The Common Man Speaks

14Jan/180

Spielberg’s ‘The Post’ is a loud reminder of the state of media in India currently

Spoilers alert!

The basic message in Steven Spielberg’s The Post comes right at the end when a character says, “The free press is to serve the governed, not the governors.” The sentence provides an overwhelming effect for it summaries the excellent efforts of the film to showcase the true meaning of a free press.

But being an Indian citizen who has been following the media scenario in India over the last decade or so, it also reminded me about the rapid deterioration of the freedom of the press in the country.

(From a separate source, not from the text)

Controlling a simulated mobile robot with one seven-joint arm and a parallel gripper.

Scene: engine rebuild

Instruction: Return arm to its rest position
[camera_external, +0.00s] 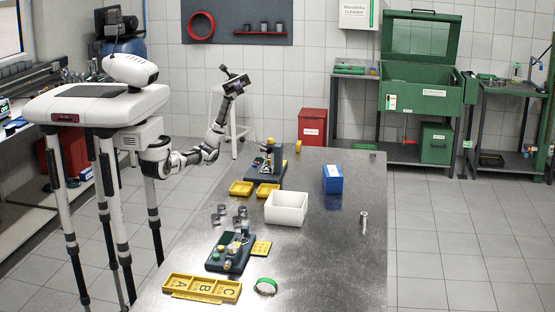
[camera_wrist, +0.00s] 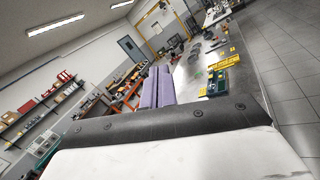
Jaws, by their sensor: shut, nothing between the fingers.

The Post is based on a newspaper’s brave efforts in the early 1970s in obtaining and publishing classified documents that reveal how the US had been lying to its people with respect to the Vietnam War. The team of journalists is taken to the court by the government but, astonishingly, the media wins the case. In other words, they are allowed to point out their government's grave offence against the people.

Taking nothing away from the film and the fearlessness shown by the journalists of that era, I feel the challenges faced by the Indian media today are many notches higher (I am talking about true, genuine journalists).

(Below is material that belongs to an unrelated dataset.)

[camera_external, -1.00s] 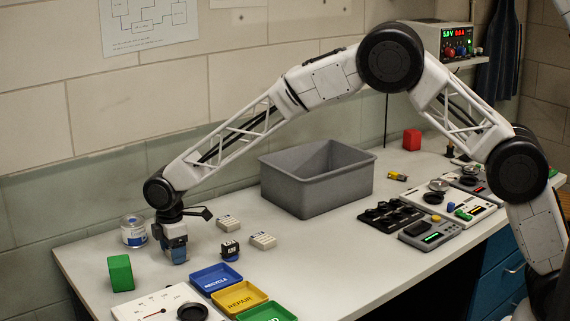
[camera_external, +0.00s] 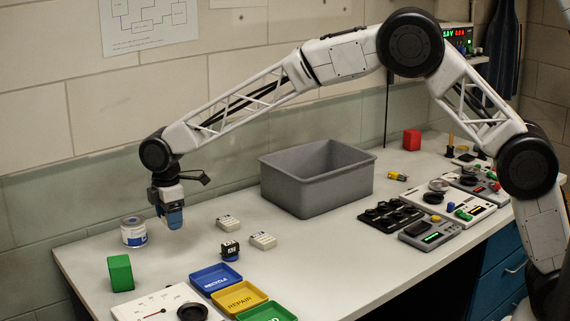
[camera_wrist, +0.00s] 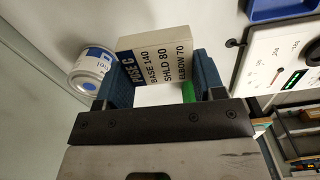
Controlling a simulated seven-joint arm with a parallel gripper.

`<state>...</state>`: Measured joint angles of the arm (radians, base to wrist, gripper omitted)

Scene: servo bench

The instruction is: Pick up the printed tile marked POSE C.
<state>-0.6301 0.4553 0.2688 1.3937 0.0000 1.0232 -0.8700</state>
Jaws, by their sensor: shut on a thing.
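The printed tile marked POSE C (camera_wrist: 157,57) is a cream block with BASE 140, SHLD 80 and ELBOW 70 printed on its face. In the wrist view it sits between the two blue fingers of my gripper (camera_wrist: 164,80), which is shut on it. In the external view my gripper (camera_external: 171,214) hangs above the left part of the bench, just right of the can. The tile cannot be made out there behind the fingers.
A labelled can (camera_external: 134,232) and a green block (camera_external: 120,273) stand at the left. Two pale tiles (camera_external: 228,223) (camera_external: 263,240) and a dark servo (camera_external: 230,250) lie right of my gripper. A grey bin (camera_external: 317,187) stands behind; blue and yellow trays (camera_external: 216,279) (camera_external: 240,298) are in front.

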The PostCan you even imagine news of such a humongous nature being reported by a mainstream newspaper or a news channel today? Well, leave alone that, one can’t even print a report about the possibility of corruption by a citizen who happens to be the son of the party head of the ruling party. On the contrary, the publication gets sued for defamation (by the way, the complainant hasn’t been able to prove the charges).

Just recently, an FIR was filed against the reporter of a well-known publication for carrying out an investigative report showing severe security lapse in the entire Aadhaar scheme.

But if you think this is bad, wait for the next. Few years back, a film journalist lost his job for reporting true box office collections of a well-known movie. He spoiled the party of the makers who were circulating fake collections through various mediums.

So, at a time when even film related news gets you sacked, what are the possibilities of our media being allowed to carry out something as earth-shattering as shown in The Post?

Unofficially government-run media:

Government crackdown on the media isn’t the only major hurdle that today. Over the last few years, the concept of unofficially owned news channels has cropped up. Those having watched such channels even for a few days would realize that their main motto is to show the government in good light even when they have been messing things up up left, right and center.

Their loud-mouthed anchors disguising as saviors of the nation would scream out lies till they start appearing like the truth. If a report of such magnitude gets published, these anchors would label the team of reporters as criminals. Anurag Kashyap’s recently released Mukkabaaz has a line which translates to, “Truth isn’t something you know. It’s something people believe to be true.” In fact, anyone having a contrary view is shouted down and labeled anti-national, naxalite, leftist; depending on their mood.

Being an era of internet and social media, the role of government run trolls also cannot be ignored. Its paid troll army would be up in arms and instantly manufacture fictitious links of their reporters with some criminal, terrorist or the opposition parties (opposition = criminals, by the way.) And if a reporter would have been a female, it gets worse.

The Post is a loud reminder of the sorry state of affairs with respect to the freedom of the press currently in India.